Mirad que no desechéis al que habla. (Hebreos 12:25)


El humorista Mark Twain hablaba de la Biblia con uno de sus amigos, quien le dijo: «Lo que me preocupa de la Biblia es todo lo que no entiendo». Twain contestó: «A mí me sucede lo contrario, lo que me preocupa de la Biblia es precisamente todo lo que entiendo».

A menudo lo que en realidad nos interpela en la Biblia es precisamente lo que entendemos muy bien, pero que con frecuencia es contrario a nuestra voluntad. Los contemporáneos de Moisés comprendían el valor de los diez mandamientos, pero no querían vivir según estas instrucciones divinas.

En cambio, incluso un hombre religioso como Nicodemo no entendía cómo hallar una relación con Dios a través del nuevo nacimiento. Ya que leemos en el evangelio de Juan que el Señor Jesús le dijo: «El que no naciere de agua y del Espíritu, no puede entrar en el reino de Dios. Lo que es nacido de la carne, carne es; y lo que es nacido del Espíritu, espíritu es. No te maravilles de que te dije: Os es necesario nacer de nuevo» (Juan 3:5–7).
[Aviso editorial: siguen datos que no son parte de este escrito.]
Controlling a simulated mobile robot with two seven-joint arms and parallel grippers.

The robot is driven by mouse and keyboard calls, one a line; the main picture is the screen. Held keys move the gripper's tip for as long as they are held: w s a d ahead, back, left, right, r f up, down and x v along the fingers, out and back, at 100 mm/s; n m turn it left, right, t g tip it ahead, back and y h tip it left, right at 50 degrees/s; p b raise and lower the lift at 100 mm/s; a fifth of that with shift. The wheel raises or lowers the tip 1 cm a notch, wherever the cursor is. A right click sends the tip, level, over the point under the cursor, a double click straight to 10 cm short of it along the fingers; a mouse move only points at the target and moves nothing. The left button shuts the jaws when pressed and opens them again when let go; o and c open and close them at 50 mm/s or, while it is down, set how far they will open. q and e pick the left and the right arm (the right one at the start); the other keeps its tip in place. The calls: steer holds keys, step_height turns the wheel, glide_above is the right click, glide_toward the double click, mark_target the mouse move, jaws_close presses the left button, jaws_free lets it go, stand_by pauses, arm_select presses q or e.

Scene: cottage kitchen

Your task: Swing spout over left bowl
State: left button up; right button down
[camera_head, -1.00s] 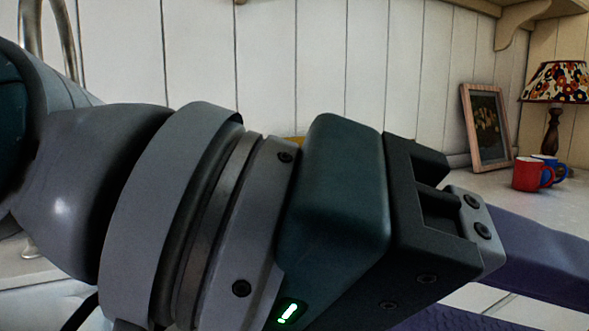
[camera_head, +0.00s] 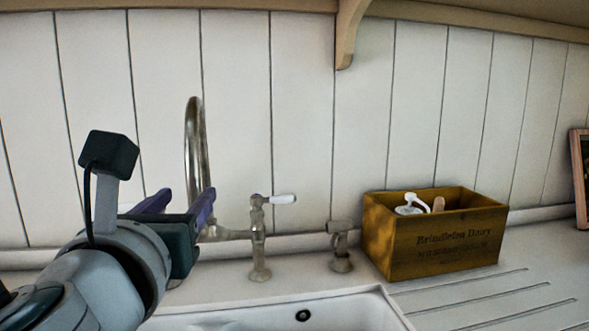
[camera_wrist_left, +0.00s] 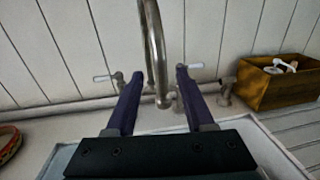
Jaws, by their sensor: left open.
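The curved metal tap spout (camera_head: 194,140) rises behind the sink, left of a pillar with a white lever handle (camera_head: 282,199). My left gripper (camera_head: 180,200) is open, its two purple fingers pointing toward the spout. In the left wrist view the spout (camera_wrist_left: 155,55) hangs down between the spread fingers (camera_wrist_left: 160,74), with a gap on each side. A white sink basin (camera_head: 385,310) lies below, mostly out of frame; I cannot tell which bowl it is. My right gripper is not in view.
A wooden dairy crate (camera_head: 440,245) with a white-topped bottle stands right of the taps. A second, short tap fitting (camera_head: 341,245) is between them. The grooved drainboard (camera_head: 490,300) is clear. A red-rimmed object (camera_wrist_left: 8,145) sits at the wrist view's left.

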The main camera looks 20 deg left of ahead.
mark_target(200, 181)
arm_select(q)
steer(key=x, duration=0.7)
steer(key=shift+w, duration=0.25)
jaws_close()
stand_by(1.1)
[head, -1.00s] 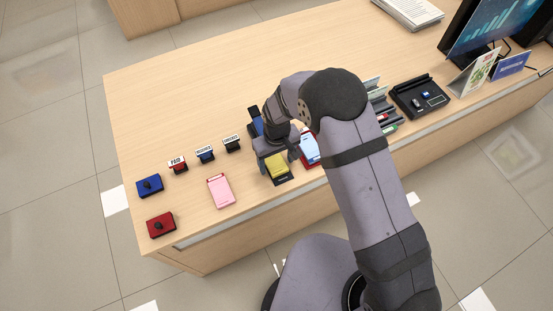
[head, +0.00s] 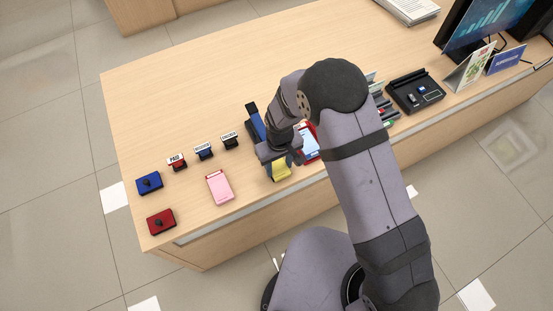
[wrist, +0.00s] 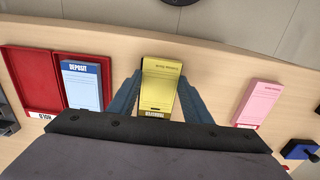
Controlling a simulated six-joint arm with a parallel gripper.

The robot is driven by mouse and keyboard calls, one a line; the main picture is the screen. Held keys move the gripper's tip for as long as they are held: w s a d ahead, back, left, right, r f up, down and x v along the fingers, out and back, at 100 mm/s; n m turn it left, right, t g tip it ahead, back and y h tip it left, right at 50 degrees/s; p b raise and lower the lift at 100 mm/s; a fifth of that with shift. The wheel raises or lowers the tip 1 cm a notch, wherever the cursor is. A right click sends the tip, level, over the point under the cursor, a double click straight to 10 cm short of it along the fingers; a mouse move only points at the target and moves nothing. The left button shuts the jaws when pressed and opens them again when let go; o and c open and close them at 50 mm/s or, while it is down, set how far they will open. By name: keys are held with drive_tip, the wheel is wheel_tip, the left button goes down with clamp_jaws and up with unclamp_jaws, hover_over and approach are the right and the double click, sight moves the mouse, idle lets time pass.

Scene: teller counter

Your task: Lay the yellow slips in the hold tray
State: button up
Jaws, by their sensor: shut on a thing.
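The yellow slips (wrist: 158,85) form a pad between the two fingers of my gripper (wrist: 157,103) in the wrist view, with one finger along each long side. My gripper (head: 283,160) is shut on them. In the head view part of the yellow slips (head: 281,173) shows below the gripper, near the counter's front edge; I cannot tell whether they are clear of the counter. The red hold tray (wrist: 28,72), labelled HOLD, lies left of the gripper in the wrist view. In the head view my arm partly hides the tray.
A pink slip pad (head: 219,187) lies left of my gripper in the head view. A black device (head: 415,94) and a monitor (head: 480,25) are on the right. The far-left counter is clear.

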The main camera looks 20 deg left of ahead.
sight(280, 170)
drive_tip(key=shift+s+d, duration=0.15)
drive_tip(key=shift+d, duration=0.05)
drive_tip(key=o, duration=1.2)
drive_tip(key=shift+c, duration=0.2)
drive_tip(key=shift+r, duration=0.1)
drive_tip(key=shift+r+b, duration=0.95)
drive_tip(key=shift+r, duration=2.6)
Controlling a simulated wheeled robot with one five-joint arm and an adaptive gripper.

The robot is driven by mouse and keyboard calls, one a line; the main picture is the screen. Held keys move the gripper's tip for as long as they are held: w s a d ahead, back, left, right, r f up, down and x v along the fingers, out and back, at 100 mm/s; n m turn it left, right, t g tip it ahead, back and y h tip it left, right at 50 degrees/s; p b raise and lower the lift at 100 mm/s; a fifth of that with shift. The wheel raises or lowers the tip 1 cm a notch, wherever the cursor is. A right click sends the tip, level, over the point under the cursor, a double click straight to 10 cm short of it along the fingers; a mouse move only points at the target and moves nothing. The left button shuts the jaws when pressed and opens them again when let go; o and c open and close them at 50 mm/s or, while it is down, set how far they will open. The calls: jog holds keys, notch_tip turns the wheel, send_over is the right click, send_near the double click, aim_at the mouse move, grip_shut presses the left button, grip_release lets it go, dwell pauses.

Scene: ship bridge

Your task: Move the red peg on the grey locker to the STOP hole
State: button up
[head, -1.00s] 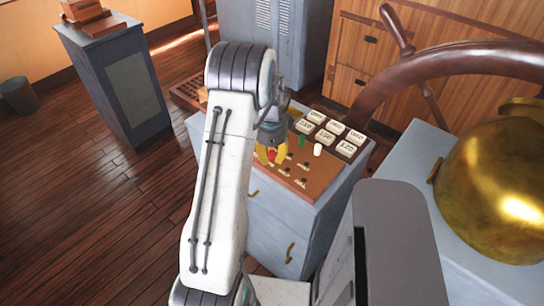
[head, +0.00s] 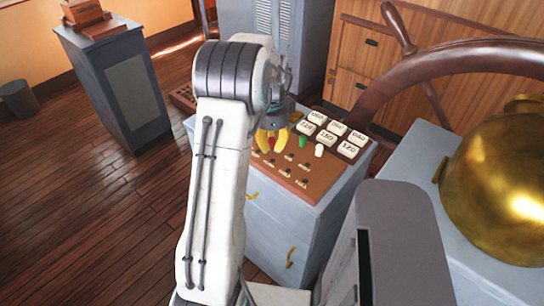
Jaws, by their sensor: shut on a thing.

El hombre en su estado natural, es decir, en la carne, no puede entender esto, porque, por dos razones. La primera razón la encontramos en 1 Corintios 1:18, «Porque la palabra de la cruz es locura a los que se pierden; pero a los que se salvan, esto es, a nosotros, es poder de Dios». La segunda razón la encontramos en Romanos 8:7, donde dice: «Los designios de la carne son enemistad contra Dios; porque no se sujetan a la ley de Dios, ni tampoco pueden».

Por eso el Señor Jesús dio a Nicodemo la clave para entrar en el reino de Dios, al decirle: Es necesario nacer de nuevo. Si creemos la Palabra de Dios, que dice que Él envió a su Hijo a morir en la cruz para darnos salvación gratuita, entonces, recibimos la nueva vida por el poder del Espíritu Santo. No hay otro medio para entrar en la presencia de Dios (Juan 14:6; Hechos 4:12).

Y usted, ¿quiere creerlo y vivirlo? ¿O seguirá ignorando el llamado de Dios? Elija lo primero y no lo segundo, pues esta opción conlleva una eternidad de padecimientos, de los cuales Dios quiere librarle por medio de su Hijo Jesucristo.